Perihal aksi mereka ditunggangi kepentingan politik atau penumpang gelap, Bahtiar menampik dugaan tersebut, ia menyatakan, “Kami akan terus membela kebenaran, aksi kami adalah aksi membela hukum, tidak ada unsur politik sama sekali.”

Diperkuat lagi oleh pernyataan Ketua Pembina GNPF-MUI, Habib Rizieq Shihab, ia memberikan garansi bahwa aksi yang akan diikuti oleh jutaan orang tersebut  adalah bukan aksi paksaan pula bukan aksi perusakan, tapi aksi "super damai".
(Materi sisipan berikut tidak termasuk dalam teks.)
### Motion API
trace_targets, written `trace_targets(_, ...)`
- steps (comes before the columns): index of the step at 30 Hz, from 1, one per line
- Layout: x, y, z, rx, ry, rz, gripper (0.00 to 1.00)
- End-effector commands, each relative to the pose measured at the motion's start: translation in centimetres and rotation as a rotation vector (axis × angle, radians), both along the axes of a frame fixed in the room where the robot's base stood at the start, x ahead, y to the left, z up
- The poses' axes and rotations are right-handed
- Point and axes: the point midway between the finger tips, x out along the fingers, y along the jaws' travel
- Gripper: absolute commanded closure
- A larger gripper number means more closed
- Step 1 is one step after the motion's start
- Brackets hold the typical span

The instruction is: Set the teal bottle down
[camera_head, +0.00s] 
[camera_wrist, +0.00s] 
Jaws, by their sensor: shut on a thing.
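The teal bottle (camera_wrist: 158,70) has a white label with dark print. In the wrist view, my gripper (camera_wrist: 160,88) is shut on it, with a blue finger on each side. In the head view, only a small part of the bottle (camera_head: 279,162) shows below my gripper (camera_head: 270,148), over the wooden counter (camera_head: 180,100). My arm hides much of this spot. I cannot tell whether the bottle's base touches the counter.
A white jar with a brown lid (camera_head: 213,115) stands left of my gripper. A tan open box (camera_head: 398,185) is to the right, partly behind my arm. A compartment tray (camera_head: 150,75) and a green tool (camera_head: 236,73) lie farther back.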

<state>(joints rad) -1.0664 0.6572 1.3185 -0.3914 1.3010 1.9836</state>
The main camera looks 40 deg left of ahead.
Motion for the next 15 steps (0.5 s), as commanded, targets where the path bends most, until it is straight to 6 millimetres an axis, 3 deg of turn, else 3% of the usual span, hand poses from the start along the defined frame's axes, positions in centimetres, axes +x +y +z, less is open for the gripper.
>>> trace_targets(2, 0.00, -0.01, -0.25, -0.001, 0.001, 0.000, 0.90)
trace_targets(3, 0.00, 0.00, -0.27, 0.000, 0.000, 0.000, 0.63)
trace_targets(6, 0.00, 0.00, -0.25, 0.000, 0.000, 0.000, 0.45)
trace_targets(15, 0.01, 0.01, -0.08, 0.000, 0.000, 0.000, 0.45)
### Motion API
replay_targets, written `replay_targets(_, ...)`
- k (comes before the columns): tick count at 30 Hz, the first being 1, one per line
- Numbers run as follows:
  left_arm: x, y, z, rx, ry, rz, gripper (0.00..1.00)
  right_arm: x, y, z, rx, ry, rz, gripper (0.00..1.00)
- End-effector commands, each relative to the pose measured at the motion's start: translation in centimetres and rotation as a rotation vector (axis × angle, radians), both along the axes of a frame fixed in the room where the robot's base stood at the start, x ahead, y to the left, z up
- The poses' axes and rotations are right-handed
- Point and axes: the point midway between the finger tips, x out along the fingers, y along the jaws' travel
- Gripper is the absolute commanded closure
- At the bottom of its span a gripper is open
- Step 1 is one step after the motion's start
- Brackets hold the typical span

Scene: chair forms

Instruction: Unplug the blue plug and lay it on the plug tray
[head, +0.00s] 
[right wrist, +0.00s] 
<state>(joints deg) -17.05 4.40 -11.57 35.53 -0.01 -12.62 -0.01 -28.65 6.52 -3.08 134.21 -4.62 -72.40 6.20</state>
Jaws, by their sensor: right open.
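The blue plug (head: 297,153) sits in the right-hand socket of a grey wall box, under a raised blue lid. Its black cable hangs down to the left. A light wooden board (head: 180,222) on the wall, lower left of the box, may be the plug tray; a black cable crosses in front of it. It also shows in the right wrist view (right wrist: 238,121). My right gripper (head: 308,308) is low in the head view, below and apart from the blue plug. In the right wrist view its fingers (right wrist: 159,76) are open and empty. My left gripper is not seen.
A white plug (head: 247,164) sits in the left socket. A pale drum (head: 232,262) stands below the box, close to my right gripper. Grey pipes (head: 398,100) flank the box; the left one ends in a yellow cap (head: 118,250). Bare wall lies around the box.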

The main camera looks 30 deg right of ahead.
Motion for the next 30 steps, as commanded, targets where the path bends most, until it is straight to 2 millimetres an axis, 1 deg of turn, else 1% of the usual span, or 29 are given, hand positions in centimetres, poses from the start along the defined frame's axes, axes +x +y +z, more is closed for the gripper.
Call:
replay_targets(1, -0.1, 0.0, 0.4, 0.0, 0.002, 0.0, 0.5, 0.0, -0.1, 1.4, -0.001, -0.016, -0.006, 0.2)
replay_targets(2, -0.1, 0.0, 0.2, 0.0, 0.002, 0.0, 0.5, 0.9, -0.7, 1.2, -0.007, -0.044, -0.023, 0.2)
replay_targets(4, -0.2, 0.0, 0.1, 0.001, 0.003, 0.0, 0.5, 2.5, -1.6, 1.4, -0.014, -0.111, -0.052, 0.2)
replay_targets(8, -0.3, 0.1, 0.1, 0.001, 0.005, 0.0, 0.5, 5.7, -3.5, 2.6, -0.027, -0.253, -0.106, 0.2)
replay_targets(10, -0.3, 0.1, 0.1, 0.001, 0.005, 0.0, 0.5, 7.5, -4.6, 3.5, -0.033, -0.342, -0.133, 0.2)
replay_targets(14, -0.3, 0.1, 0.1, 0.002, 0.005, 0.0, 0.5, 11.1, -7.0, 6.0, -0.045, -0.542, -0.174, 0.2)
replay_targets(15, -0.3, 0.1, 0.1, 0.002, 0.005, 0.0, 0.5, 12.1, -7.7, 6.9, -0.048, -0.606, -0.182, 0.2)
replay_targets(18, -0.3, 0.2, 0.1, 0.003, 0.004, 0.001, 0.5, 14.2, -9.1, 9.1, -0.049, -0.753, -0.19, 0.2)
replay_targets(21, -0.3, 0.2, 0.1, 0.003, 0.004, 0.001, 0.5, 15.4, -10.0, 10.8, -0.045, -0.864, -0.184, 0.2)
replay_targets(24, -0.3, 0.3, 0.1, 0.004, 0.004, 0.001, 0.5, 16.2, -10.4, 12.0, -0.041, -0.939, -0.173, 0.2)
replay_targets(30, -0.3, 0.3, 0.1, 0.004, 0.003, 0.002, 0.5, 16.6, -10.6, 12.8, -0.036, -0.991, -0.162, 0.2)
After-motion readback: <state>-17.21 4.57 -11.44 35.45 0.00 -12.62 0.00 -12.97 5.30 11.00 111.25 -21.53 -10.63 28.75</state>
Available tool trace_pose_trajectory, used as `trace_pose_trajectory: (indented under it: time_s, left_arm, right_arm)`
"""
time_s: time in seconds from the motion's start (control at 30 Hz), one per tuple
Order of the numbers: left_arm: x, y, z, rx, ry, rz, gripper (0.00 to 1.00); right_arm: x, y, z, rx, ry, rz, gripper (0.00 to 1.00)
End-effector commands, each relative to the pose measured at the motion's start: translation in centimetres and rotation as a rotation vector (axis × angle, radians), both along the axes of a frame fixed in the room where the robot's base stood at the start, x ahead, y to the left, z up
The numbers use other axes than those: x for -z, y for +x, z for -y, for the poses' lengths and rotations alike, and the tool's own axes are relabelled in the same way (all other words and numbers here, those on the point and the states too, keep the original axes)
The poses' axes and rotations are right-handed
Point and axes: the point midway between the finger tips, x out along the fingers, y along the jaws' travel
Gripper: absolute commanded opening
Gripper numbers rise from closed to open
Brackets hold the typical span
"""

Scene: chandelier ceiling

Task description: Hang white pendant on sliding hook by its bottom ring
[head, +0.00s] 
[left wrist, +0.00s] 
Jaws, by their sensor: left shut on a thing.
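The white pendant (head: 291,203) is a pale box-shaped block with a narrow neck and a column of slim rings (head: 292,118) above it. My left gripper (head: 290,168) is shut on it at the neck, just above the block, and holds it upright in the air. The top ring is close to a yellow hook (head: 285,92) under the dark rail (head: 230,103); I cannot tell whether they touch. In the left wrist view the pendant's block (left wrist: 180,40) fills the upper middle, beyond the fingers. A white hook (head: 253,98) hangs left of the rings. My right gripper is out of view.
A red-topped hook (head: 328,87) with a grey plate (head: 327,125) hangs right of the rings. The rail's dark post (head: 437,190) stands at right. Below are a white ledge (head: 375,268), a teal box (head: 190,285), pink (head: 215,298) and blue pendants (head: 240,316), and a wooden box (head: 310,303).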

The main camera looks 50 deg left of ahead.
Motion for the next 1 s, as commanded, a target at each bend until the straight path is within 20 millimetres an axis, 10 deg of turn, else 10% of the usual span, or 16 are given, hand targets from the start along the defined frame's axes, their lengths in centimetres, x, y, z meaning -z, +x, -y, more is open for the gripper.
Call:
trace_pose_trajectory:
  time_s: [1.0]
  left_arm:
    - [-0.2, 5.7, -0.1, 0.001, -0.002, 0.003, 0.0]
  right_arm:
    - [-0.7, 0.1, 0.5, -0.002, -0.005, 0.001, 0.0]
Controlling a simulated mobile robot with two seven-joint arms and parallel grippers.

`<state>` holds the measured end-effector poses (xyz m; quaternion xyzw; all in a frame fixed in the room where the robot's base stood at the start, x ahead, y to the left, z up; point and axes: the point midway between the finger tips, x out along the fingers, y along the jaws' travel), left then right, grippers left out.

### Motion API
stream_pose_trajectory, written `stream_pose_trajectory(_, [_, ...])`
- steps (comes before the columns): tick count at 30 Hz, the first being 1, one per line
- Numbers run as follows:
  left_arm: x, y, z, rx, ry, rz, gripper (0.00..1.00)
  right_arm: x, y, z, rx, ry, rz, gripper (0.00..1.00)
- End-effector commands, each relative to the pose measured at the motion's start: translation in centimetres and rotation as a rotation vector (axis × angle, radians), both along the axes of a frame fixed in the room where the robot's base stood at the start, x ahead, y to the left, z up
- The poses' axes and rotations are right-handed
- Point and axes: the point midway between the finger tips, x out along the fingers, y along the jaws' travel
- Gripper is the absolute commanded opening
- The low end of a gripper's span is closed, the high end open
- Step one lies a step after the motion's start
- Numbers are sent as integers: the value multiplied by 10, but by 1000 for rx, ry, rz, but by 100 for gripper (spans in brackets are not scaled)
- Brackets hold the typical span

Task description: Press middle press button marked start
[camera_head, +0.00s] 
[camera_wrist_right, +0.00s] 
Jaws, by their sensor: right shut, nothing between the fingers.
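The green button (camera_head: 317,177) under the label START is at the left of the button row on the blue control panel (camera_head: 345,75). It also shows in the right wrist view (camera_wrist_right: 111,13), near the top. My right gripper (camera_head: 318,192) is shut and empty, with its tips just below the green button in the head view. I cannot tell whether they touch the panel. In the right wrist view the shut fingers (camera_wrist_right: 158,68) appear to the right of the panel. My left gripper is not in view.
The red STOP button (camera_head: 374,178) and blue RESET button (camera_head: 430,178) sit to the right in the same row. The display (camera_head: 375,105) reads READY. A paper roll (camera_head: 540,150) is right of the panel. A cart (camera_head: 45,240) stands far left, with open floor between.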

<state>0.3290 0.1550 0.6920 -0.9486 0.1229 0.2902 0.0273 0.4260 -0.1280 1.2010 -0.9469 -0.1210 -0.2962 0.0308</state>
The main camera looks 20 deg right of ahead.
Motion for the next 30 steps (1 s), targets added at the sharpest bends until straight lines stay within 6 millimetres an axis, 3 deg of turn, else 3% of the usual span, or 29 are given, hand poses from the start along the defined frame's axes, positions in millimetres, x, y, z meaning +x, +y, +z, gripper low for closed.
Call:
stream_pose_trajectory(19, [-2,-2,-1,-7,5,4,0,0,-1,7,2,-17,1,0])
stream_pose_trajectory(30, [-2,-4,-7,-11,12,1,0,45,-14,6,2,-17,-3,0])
Deskripsi di atas adalah sebuah kondisi faktual yang terjadi di negeri kita tercinta. Jika seseorang dianggap melecehkan atau menodai sebuah kitab suci salahsatu agama, maka siap-siaplah menanggung resikonya. Jika hukum tidak berfungsi sebagaimana mestinya, maka aksi massa yang akan menyelesaikannya.

Ulah seorang Ahok yang tersandung Al-Maidah: 51, menyulut amarah seluruh kaum muslim di Indonesia. Ditambah lagi dengan rivalitas pilkada yang makin memanas. Semua pihak bisa masuk dan memanfaatkan celah terebut untuk meraup suara dan simpati pendukungnya masing-masing.

Agama Lokal


Sangat rumit jika argumentasi yang dipakai dalam kasus “penodaan agama” adalah agama yang secara politik hanya yang diakui oleh negara (politics of recognition). Atau yang dimaksud (juga) hanya agama mayoritas. Bagaimana kalau yang dinodai adalah agama minoritas oleh agama mayoritas? Bagaimana juga jika yang dinodai itu adalah agama yang tidak diakui oleh negara (agama lokal)?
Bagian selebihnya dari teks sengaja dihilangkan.